Pourquoi cette sous-culture a-t-elle si bien réussi ? Pourquoi est-ce devenu chic ? Cette culture qui aurait pu rester marginalisée s’est appuyée sur la maîtrise de ce qui allait révolutionner la 2e partie du XXe siècle : l’informatique. C’est la revanche des dominés, des impopulaires, des ceux qui ne sont pas choisis dans l’équipe de sport, qui ne sont pas séduisants, pas à l’aise dans ce monde-là… Mais ceux qui excellent à maîtriser la technologie qui modélise le monde et donc qui le contrôle (ou donne le sentiment de le faire).

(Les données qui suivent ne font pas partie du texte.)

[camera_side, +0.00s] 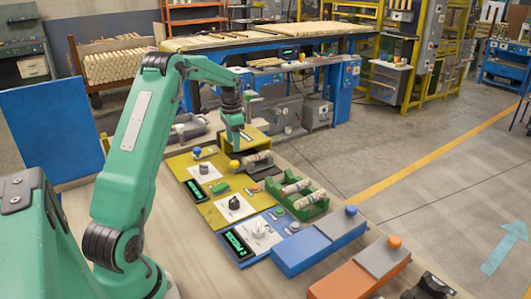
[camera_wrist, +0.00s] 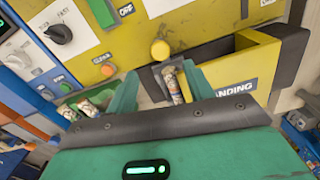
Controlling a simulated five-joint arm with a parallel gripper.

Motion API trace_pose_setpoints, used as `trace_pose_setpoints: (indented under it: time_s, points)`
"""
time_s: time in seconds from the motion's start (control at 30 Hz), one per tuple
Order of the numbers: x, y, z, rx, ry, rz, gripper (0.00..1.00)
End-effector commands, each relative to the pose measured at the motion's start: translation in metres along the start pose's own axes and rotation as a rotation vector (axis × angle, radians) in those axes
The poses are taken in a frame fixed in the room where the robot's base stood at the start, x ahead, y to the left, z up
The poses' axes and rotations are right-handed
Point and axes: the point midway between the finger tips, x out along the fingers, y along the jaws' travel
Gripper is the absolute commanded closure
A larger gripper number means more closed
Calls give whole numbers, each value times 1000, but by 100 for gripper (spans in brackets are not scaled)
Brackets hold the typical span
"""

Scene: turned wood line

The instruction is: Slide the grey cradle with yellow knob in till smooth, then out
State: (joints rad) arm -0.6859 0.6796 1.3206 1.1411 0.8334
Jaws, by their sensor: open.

À l’origine, cette culture s’est bien élevée sur la base de revendications politiques et sociales. Un changement social était appelé, qui perdure dans la culture du logiciel libre ou au début de la culture hacker. Mais ces questions se sont émoussées. La culture geek n’a pas séduit que des libertaires. Elle a séduit également des libertariens qui confondent égoïsme et liberté, des libéraux qui apprécient des formes tout à fait classiques de l’entreprise en commercialisant de la culture geek, des asociaux scientistes et individualistes qui pensent que les idées politiques et les relations humaines gâchent le bon développement de la science de pointe et enfin, de gens qui savent très bien différencier le monde réel du monde imaginaire, simplement, ils aimeraient qu’on les laisse tranquilles dans le monde imaginaire, infiniment plus enrichissant.
Si la culture geek s’est peu politisée, elle s’est aussi peu analysée. Il y a toujours quelque chose de l’ordre du traumatisme originel du bon élève maltraité par des brutes et qui veut sa revanche, d’un rapport à un corps qui n’arrive à être accepté que dans le virtuel. Les geeks sont peut être des maigrichons pas sportifs ou des grands gars dodus, leur personnage de jeu vidéo incarne à leur place la masculinité hégémonique : musclé, sachant se battre, sexuellement performant, inspirant le respect, capable de séduire le type de filles qu’ils ne pouvaient pas séduire adolescents… et qu’ils se permettent alors de faire souffrir et d’abandonner dans le virtuel. (ah, c’est ça le problème avec ce livre, je ne peux pas en parler dans mêler mon grain de sel).
J’avoue, j’ai piqué la photo sur le site de l’auteur.
La culture geek, c’est aussi une culture de dominants, même si les geeks s’imaginent être rejetés : ils ne le sont que dans le contexte d’une concurrence entre hommes blancs et hétérosexuels.
Note de la Kroniqueuse 1 : il n’y a qu’à voir les éditeurs de Jeu de rôles qui vivent en fournissant les objets à collectionner (ie des rééditions des jeux de rôle des années 90 – 00) à des quadras ou quinquas qui ne jouent plus, mais qui ont toujours le gout de collectionner et ont maintenant les moyens de leur nostalgie…
Note de la Chroniqueuse 2 : Si l’informatique a été un moyen d’ascension sociale dans les années 80-90, c’était avant qu’elle soit reconnue et devienne une voie prisée à l’université. En effet, dans les années 80-90 en France, bien des geeks pouvaient être doublement dominés : parce que jugés peu virils et parce que issus des classes populaires, et c’est donc une double revanche qu’ils ont obtenue par leur réussite sociale. Aujourd’hui, les étudiant-es en informatique des écoles d’ingénieurs ne se distinguent pas, sur le plan social, des autres filières d’études… si ce n’est par le minuscule pourcentage de femmes.
La dernière partie du livre parle des pratiques geek : le souci du détail, les collections, les oeuvres qu’on regarde des dizaines de fois (ou plus)… L’érudition geek est une preuve de l’affiliation : connaître l’oeuvre ou l’univers par coeur et ensuite y apporter une contribution. Ainsi se développent le fanart et les fanfictions, car si un univers en vaut la peine, les fans peuvent participer à son extension. C’est vraiment quelque chose de propre à la culture geek : elle est transmediatique (Comics, films, jeux, dessins, romans, produits dérivés autour d’une même oeuvre : la palme revenant à Georges Lucas qui l’a compris dès le début) et elle est coconstruite par les fans qui la font vivre et la développe.
Pour finir, je vous conseille évidemment ce livre, si vous êtes geek ou au moins geekophiles. Si vous ne l’êtes pas, il ne vous parlera pas. Ce n’est pas un livre très technique sur le plan sociologique… mais quand même très geek.